Deep inside the financial district of City, where suit attired employees roam around with briefcases and lattes, a secret treasure is hidden. A treasure so hidden that most people are not even aware of its existence. In this morning of bright sunshine I could not bring myself to study, and I decided to go to City and the bridge which falls down to seek out this gem of hidden London gems, despite my original intention having been to go to the library. After checking my map a few times and almost stepping on a couple of London pigeons, I found my place of dreams – St. Dunstan-in-the-East:

The ruins make a perfect setting for wall shrubs and climbers:

A beautiful dash of vibrant red creating a lovely contrast to the old church walls:

This is a popular place for workers to sit during lunchtime on weekdays, but during the weekends it apparently becomes eerily quiet…

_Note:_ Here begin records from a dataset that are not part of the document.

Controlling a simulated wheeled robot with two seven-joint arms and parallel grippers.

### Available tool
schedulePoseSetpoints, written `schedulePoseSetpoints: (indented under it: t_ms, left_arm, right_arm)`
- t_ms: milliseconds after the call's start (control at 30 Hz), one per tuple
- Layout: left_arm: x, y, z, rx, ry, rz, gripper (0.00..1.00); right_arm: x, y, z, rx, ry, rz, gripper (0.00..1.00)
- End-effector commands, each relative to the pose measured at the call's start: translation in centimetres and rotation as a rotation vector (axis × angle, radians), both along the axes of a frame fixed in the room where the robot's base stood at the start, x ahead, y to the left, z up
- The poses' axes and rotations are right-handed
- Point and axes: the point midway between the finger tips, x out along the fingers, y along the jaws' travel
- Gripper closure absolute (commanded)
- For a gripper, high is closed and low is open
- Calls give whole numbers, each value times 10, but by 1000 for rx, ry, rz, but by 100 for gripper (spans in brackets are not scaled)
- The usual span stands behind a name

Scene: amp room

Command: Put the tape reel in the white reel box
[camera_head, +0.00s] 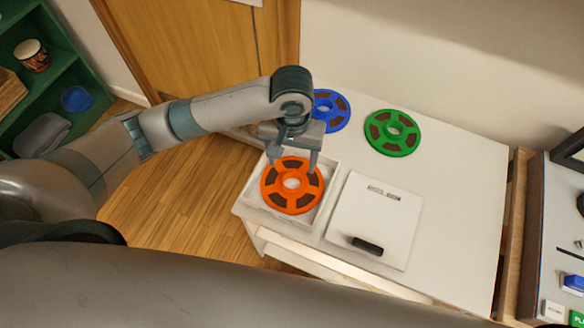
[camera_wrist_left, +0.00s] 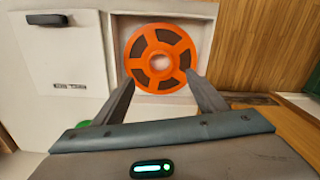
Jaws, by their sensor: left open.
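An orange tape reel (camera_head: 292,185) lies flat inside the open white reel box (camera_head: 253,207) at the table's left front. The reel also shows in the left wrist view (camera_wrist_left: 160,58), framed by the box walls (camera_wrist_left: 206,22). My left gripper (camera_head: 291,163) is open just above the reel's far edge, with nothing between its fingers. In the wrist view its fingertips (camera_wrist_left: 160,82) stand either side of the reel's near rim and look apart from it. The box's back wall is partly hidden by the gripper. My right gripper is not in view.
A white lid-like panel (camera_head: 372,215) with a label and a black handle lies right of the box. A blue reel (camera_head: 334,110) and a green reel (camera_head: 392,133) lie at the back of the white table (camera_head: 455,190). The table's right part is clear.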

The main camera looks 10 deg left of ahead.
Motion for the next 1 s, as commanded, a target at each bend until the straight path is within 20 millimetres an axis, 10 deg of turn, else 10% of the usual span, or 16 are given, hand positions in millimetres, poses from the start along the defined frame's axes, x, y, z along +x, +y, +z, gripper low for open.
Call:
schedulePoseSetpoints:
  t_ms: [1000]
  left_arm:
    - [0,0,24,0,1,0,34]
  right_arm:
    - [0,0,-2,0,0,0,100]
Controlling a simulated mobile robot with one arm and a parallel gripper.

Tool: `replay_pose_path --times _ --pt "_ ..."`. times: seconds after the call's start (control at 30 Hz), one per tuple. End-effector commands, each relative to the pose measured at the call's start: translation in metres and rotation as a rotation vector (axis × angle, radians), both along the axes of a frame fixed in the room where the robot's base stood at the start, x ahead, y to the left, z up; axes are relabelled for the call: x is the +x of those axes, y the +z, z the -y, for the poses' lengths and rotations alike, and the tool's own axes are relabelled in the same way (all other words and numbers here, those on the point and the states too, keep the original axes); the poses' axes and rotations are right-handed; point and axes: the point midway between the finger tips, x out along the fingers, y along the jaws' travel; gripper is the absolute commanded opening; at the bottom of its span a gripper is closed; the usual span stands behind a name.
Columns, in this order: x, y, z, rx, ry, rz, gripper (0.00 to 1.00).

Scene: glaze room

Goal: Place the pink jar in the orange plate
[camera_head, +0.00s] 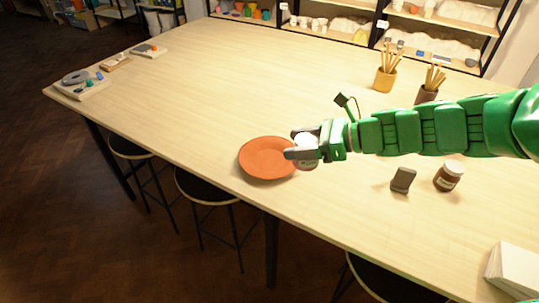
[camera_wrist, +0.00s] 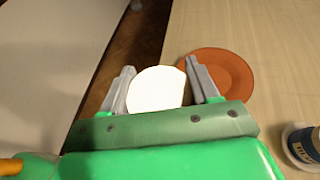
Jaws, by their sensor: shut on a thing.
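The orange plate (camera_head: 258,158) lies flat and empty near the table's front edge in the head view. It also shows in the wrist view (camera_wrist: 232,75), partly behind a finger. My gripper (camera_head: 303,146) is shut on a jar (camera_head: 309,165) with a white lid, which I take for the pink jar; the fingers hide part of it. In the head view the jar overlaps the plate's right edge; its height above the table is unclear. In the wrist view the white lid (camera_wrist: 155,92) sits between the two fingers, with the plate to its right.
Two brush holders (camera_head: 384,80) stand farther back. Stools (camera_head: 205,187) line the front edge.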

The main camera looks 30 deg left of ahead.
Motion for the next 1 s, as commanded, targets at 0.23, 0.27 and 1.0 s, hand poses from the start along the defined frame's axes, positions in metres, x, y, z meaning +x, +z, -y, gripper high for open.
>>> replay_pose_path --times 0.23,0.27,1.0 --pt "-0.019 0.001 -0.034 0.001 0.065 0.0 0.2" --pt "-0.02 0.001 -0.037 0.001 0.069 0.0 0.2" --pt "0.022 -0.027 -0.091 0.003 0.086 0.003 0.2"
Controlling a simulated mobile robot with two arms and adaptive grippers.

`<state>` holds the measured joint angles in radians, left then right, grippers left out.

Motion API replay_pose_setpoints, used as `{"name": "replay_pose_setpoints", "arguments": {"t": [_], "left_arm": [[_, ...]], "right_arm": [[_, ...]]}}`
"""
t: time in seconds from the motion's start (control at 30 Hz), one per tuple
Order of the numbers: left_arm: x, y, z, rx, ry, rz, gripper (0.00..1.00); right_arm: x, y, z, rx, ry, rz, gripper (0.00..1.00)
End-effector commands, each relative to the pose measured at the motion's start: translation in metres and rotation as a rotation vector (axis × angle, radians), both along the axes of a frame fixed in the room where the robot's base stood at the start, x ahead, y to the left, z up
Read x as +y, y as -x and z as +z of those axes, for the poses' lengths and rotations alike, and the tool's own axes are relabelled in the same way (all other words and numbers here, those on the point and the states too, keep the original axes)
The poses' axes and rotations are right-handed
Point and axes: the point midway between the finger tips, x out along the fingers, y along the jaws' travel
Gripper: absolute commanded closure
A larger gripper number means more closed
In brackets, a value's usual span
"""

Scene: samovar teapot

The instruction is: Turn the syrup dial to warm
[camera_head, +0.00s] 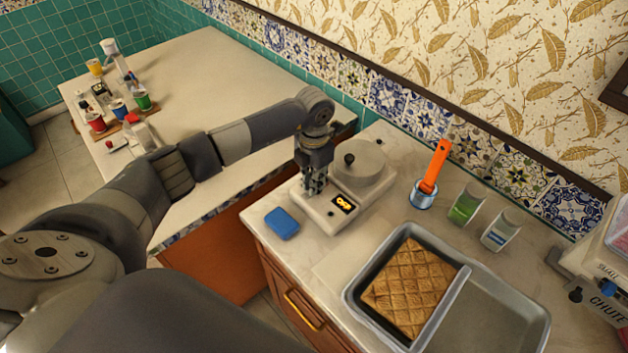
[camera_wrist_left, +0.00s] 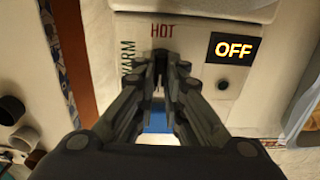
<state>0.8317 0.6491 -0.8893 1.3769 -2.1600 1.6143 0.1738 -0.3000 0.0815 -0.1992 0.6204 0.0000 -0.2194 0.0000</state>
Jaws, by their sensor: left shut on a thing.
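The white syrup warmer (camera_head: 318,211) stands on the counter with a lidded grey pot (camera_head: 362,164) on top. Its lit display (camera_head: 343,203) reads OFF in the left wrist view (camera_wrist_left: 233,47). My left gripper (camera_head: 313,188) points down at the left part of the warmer's panel. In the left wrist view its fingers (camera_wrist_left: 161,66) are closed together on the syrup dial, which they hide. The labels HOT (camera_wrist_left: 162,31) and WARM (camera_wrist_left: 128,57) show around the fingers. The dial's pointer is hidden. My right gripper is not in view.
A blue sponge (camera_head: 282,222) lies left of the warmer. An orange-handled tool (camera_head: 435,165) stands in a jar (camera_head: 422,196), beside a green-labelled holder (camera_head: 465,207) and a blue-labelled one (camera_head: 499,233). A grey tray (camera_head: 500,312) with scored pastry (camera_head: 409,284) fills the front counter.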

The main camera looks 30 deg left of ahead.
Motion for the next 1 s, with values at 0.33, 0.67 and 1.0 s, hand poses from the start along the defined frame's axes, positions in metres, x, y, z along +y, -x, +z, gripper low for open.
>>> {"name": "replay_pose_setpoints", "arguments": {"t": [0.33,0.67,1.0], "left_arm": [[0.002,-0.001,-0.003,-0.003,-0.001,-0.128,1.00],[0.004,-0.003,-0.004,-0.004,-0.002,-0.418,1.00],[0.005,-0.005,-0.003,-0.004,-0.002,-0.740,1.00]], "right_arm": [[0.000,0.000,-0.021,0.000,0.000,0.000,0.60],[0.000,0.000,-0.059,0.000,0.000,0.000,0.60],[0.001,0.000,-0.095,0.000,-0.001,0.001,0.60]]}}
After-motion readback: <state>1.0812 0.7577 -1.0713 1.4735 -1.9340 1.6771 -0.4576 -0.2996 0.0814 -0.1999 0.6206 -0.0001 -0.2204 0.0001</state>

Originally an Anglican church built in 1100, St. Dunstan-in-the-East suffered severe damages during the Great Fire of London in 1666. Architect Sir Christopher Wren had it rebuilt in a Gothic style, but a few centuries later the roof was crushed during The Blitz of 1941, and all that remained was the empty shell of the structure. It was eventually turned into a garden and re-opened to the public in 1971, and it is now claimed to be one of the most beautiful gardens in London, having won many awards.

Would you like to seek out this green oasis for yourself? It is a small place, but for me, being a combined history freak and lover of everything Gothic, it was love at first sight. It was like stepping into my own fantasies and visions – I did not know you could actually find places like this in real life. I have to paint it. And put on some medieval choir music. Yes, excellent idea Cathrine.